Neither side got what it wanted at Philadelphia in 1787. The Constitution contained no provision that committed the newly created federal government to a policy of gradual emancipation, or in any clear sense placed slavery on the road to ultimate extinction. On the other hand, the Constitution contained no provisions that specifically sanctioned slavery as a permanent and protected institution south of the Potomac or anywhere else. The distinguishing feature of the document when it came to slavery was its evasiveness. It was neither a “contract with abolition” nor a “covenant with death,” but rather a prudent exercise in ambiguity. The circumlocutions required to place a chronological limit on the slave trade or to count slaves as three-fifths of a person for purposes of representation in the House, all without ever using the forbidden word, capture the intentionally elusive ethos of the Constitution. The underlying reason for this calculated orchestration of non-commitment was obvious: Any clear resolution of the slavery question one way or the other rendered ratification of the Constitution virtually impossible.

Two specific compromises illustrate the tendency to fashion political bargains on slavery that simultaneously disguised the deep moral division within the Convention and framed the compromise solution in terms that permitted each side to claim victory.

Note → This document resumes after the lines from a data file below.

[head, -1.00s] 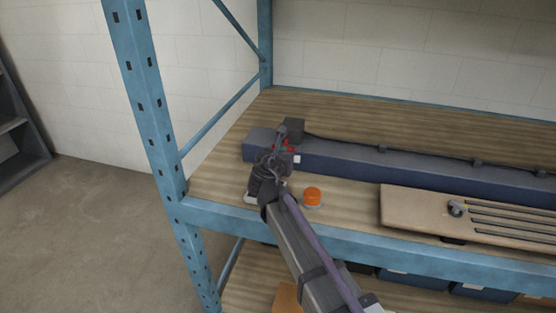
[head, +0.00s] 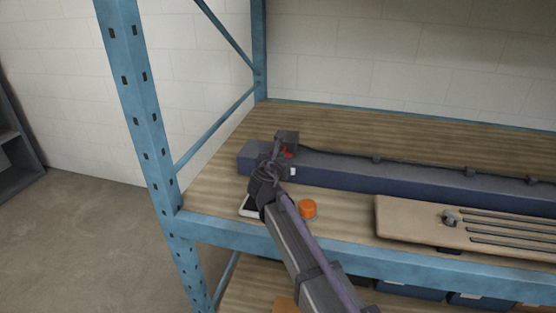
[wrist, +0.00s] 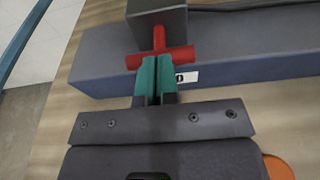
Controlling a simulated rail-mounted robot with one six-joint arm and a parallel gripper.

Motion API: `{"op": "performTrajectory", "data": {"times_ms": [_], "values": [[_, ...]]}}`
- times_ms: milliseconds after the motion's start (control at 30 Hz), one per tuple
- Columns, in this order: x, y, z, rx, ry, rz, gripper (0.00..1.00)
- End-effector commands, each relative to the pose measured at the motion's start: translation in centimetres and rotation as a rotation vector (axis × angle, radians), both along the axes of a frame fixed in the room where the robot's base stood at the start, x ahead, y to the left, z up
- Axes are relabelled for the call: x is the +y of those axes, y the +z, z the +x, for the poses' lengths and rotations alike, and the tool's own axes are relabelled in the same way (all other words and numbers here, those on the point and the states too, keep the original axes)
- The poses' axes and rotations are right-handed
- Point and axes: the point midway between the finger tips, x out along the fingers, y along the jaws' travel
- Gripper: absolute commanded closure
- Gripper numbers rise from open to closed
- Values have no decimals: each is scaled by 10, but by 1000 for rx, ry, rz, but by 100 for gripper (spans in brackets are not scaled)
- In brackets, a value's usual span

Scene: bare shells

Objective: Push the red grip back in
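The red grip (wrist: 180,57) is a T-shaped handle. Its stem enters the front of a dark grey box (wrist: 157,20), and part of the stem shows between crossbar and box. In the head view the grip (head: 287,153) is a small red patch beside the box (head: 287,138), partly hidden by my arm. My gripper (wrist: 153,60) has its teal fingers close together, with only a thin dark line between them. Their tips are at the middle of the crossbar, on the side away from the box; whether they touch it I cannot tell. Nothing shows between the fingers.
The box sits by a long blue-grey beam (head: 400,180) with a cable along it. An orange button (head: 309,208) stands right of my wrist. A tan slotted board (head: 410,218) lies farther right. A blue rack post (head: 128,80) rises at left.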

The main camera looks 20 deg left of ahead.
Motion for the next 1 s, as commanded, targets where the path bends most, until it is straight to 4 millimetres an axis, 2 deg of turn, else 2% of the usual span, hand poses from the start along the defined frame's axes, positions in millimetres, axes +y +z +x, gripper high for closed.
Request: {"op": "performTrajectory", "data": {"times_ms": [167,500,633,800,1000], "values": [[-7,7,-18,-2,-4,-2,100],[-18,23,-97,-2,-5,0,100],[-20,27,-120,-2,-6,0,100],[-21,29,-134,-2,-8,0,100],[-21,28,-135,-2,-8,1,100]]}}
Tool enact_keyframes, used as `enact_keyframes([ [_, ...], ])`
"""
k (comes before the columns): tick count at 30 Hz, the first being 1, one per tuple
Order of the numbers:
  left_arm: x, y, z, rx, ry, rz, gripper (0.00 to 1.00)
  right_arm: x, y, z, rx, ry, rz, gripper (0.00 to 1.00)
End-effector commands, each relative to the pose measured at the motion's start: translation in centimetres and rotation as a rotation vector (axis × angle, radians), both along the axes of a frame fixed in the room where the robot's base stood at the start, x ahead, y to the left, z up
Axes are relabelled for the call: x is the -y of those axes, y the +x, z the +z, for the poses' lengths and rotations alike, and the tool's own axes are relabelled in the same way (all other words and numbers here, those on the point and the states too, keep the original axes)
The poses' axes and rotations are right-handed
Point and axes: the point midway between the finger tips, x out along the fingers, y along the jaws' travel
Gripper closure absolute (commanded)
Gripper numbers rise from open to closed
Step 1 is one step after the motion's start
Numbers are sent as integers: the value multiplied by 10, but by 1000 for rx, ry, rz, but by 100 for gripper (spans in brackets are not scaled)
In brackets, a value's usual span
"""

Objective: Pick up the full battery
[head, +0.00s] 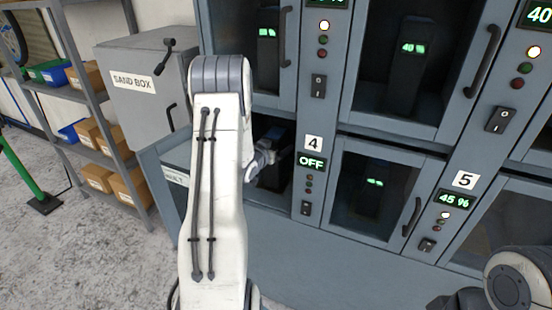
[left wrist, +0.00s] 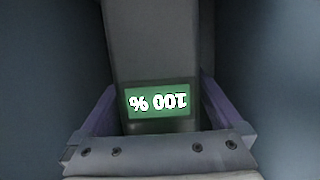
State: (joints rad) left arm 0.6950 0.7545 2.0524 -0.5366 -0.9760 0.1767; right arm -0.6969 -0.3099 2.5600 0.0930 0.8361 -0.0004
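The full battery (left wrist: 150,50) is a grey upright block in the left wrist view, with a green display reading 100 %, seen upside down. My left gripper (left wrist: 160,88) has one finger on each side of it, very close to its edges. I cannot tell whether the fingers touch it. In the head view my left arm reaches into the open lower bay beside the number 4 panel (head: 311,160), whose display reads OFF. My arm hides much of that bay. My right arm shows at the lower right, but its fingers are not in view.
The bay's walls (left wrist: 40,80) stand close on both sides. Other closed bays hold batteries, one upper one (head: 405,65) reading 40. Panel 5 (head: 455,199) reads 45 %. A grey sand box (head: 145,95) and shelves with bins (head: 95,180) stand at the left.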

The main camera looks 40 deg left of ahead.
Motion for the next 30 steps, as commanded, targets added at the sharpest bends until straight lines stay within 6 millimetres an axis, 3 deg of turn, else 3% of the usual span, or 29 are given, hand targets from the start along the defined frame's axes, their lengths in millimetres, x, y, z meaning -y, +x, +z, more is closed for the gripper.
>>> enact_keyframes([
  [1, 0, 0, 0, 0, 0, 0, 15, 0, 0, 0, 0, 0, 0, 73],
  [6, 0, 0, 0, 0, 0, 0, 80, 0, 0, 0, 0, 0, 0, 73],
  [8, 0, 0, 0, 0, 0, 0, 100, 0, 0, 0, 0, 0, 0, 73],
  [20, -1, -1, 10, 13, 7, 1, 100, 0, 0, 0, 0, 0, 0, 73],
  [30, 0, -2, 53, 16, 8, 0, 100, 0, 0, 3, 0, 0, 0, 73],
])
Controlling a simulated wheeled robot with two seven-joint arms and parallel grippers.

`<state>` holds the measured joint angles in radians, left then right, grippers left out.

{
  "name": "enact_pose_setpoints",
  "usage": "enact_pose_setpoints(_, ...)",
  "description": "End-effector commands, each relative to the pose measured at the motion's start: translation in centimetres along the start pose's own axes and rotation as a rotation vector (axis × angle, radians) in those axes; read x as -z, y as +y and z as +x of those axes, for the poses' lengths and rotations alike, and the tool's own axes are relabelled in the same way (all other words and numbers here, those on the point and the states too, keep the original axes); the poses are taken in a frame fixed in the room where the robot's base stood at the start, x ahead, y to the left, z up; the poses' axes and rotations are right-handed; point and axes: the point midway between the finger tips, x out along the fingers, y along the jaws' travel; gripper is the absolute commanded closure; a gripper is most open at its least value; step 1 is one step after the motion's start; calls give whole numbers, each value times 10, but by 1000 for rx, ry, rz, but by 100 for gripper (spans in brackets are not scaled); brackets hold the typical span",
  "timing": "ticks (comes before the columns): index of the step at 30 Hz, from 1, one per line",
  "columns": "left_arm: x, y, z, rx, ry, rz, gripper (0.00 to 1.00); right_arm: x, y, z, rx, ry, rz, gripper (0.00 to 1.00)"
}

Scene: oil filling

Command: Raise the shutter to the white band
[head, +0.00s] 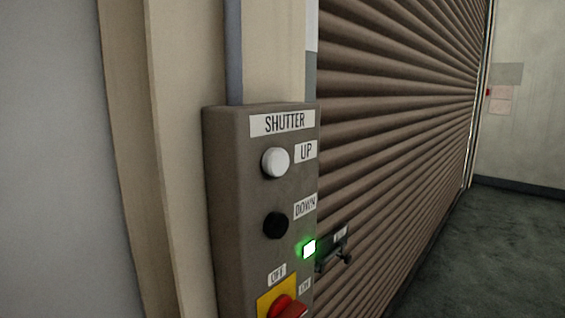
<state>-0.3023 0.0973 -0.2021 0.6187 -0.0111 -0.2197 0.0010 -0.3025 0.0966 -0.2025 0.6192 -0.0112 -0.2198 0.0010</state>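The brown ribbed roller shutter (400,130) fills the middle and right of the head view, and its slats run down toward the floor. A grey control box (228,190) labelled SHUTTER stands at its left. The box has a white UP button (275,162), a black DOWN button (275,225) and a lit green lamp (309,249). Below is a red rotary switch (288,307) on a yellow plate, partly cut off by the picture's bottom edge. A white band (312,24) shows on the upright above the box, beside the shutter. Neither gripper is in view.
A dark latch or handle (335,258) with a small label sits low by the shutter, right of the box. Beige frame posts (185,130) stand at left. Dark floor (480,250) lies clear at right, before a pale wall (525,130) with posted sheets.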

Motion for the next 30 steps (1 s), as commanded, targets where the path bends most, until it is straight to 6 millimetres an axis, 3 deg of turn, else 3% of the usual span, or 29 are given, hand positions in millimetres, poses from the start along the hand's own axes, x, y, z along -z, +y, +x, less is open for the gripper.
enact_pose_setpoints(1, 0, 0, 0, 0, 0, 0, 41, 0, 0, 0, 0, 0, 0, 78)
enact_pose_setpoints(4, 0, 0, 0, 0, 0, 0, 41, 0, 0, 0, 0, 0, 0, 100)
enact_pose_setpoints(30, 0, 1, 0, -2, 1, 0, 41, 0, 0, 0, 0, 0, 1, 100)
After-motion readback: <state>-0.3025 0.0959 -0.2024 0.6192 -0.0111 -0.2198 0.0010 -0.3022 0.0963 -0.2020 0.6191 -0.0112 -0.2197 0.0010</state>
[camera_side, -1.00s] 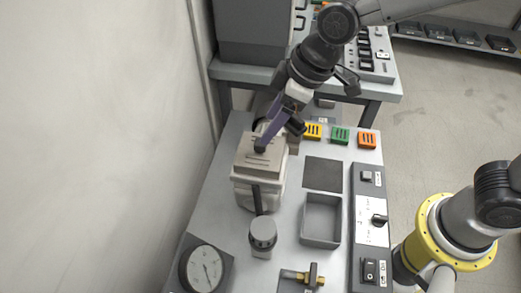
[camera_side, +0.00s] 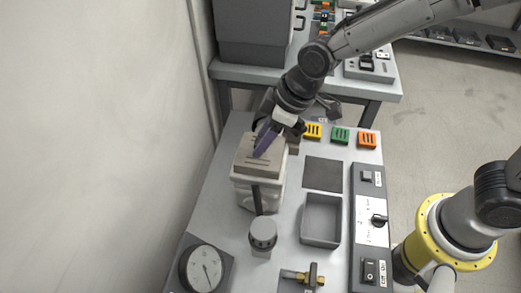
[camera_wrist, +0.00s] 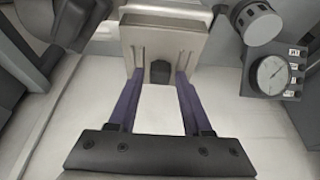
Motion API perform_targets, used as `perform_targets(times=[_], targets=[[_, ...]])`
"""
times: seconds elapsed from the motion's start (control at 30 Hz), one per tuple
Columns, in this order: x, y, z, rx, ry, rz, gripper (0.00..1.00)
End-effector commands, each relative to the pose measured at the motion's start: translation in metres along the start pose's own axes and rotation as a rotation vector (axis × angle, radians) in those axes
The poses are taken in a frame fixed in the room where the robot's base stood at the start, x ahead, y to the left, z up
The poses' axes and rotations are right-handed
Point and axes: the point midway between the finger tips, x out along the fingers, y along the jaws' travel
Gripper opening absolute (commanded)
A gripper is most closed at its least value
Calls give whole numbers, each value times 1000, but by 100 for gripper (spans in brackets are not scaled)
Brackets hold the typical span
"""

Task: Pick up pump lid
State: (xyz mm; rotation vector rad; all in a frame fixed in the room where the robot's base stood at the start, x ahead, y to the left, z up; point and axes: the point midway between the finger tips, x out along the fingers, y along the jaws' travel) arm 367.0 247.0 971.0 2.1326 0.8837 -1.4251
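The pump lid (camera_side: 250,163) is a beige-grey slotted cap. It sits on top of the pale pump body (camera_side: 262,190) at the left of the bench in the side view. My gripper (camera_side: 260,154) is tilted, with its purple fingers over the lid's upper part; contact cannot be told. In the wrist view the two fingers of my gripper (camera_wrist: 158,78) are spread apart with nothing held. Their tips overlap the lower part of a beige-grey block (camera_wrist: 165,40), probably the pump, with a dark square piece between them.
A grey open bin (camera_side: 322,222) and a dark flat pad (camera_side: 323,174) lie right of the pump. A grey cylindrical cap (camera_side: 263,234) and a gauge (camera_side: 203,268) stand in front. Yellow, green (camera_side: 340,136) and orange blocks line the back. A wall rises at left.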

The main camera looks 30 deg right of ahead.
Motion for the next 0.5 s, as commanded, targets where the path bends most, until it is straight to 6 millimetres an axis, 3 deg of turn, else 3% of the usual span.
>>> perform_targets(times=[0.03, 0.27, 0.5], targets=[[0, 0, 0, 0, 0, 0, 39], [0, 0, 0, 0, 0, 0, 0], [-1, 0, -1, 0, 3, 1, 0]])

The first enigmatic bargain concerned the expansion of slavery into the West and actually occurred in the Confederation Congress that was also meeting in Philadelphia. One of the last and most consequential acts of the Congress was to pass the Northwest Ordinance in July of 1787. Article Six of the ordinance forbade slavery in the territory north of the Ohio River, a decision that could plausibly be interpreted as the first step toward a more general exclusion of slavery in all incoming states (the Jefferson proposal of 1784). On the other hand, the ordinance could also be read as a tacit endorsement of slavery in the southwestern region (which eventually proved to be the case). In any event, the passage of the Northwest Ordinance was a blessed event for the delegates
at the Constitutional Convention, in part because it removed a potentially divisive issue from their agenda, and in part because the solution it posed could be heard to speak with both a northern and southern accent.
24

The second bargain can, with considerable justice, be described as the most important compromise reached at the Constitutional Convention, even more so than the “Great Compromise” between large and small states over representation in the Senate and House. It might more accurately be called the “Sectional Compromise.” No less an authority than Madison considered it the most consequential of all the secret deals made in Philadelphia: “An understanding on the two subjects of
navigation
and
slavery,”
Madison explained, “had taken place between those parts of the Union.” The bargain entailed an exchange of votes whereby New England agreed to back an extension of the slave trade for twenty years in return for support from the Deep South for making the federal regulation of commerce a mere majority vote in the Congress rather than a supermajority of two-thirds. As with the Northwest Ordinance, both sides could declare victory; and the true victors would only become known with the passage of time. (John C. Calhoun would subsequently conclude that if the Deep South had regarded this bargain as a wager on the future, it was a losing bet.)
25

The debates in the ratifying conventions of the respective states only exposed the irreconcilable differences of opinion that the Constitution had so deftly bundled together. In Massachusetts and Pennsylvania, for example, opponents of the Constitution objected to the implicit acceptance of slavery’s persistence, represented by the three-fifths clause and the twenty-year extension of the slave trade. Supporters assured them, however, that these partial and limited concessions only reflected the fading gasps of a dying institution. James Wilson of Pennsylvania predicted that emancipation was inevitable “and though the period is more distant than I could wish, yet it will produce the same kind of gradual change for the whole nation as was pursued in Pennsylvania.” As for the western territories, Wilson was certain that Congress “would never allow slaves in any of the new states.” Luther Martin, on the other hand, came out against the Constitution on the grounds that the protections afforded slavery “render us contemptible to every
true friend
of liberty in the world.” Martin was perhaps the first public advocate of the “covenant with death” interpretation of the
Constitution, as well as the first former delegate to denounce the Sectional Compromise as a corrupt bargain. But in a close vote, his Maryland colleagues rejected his reading of the document as excessively pessimistic.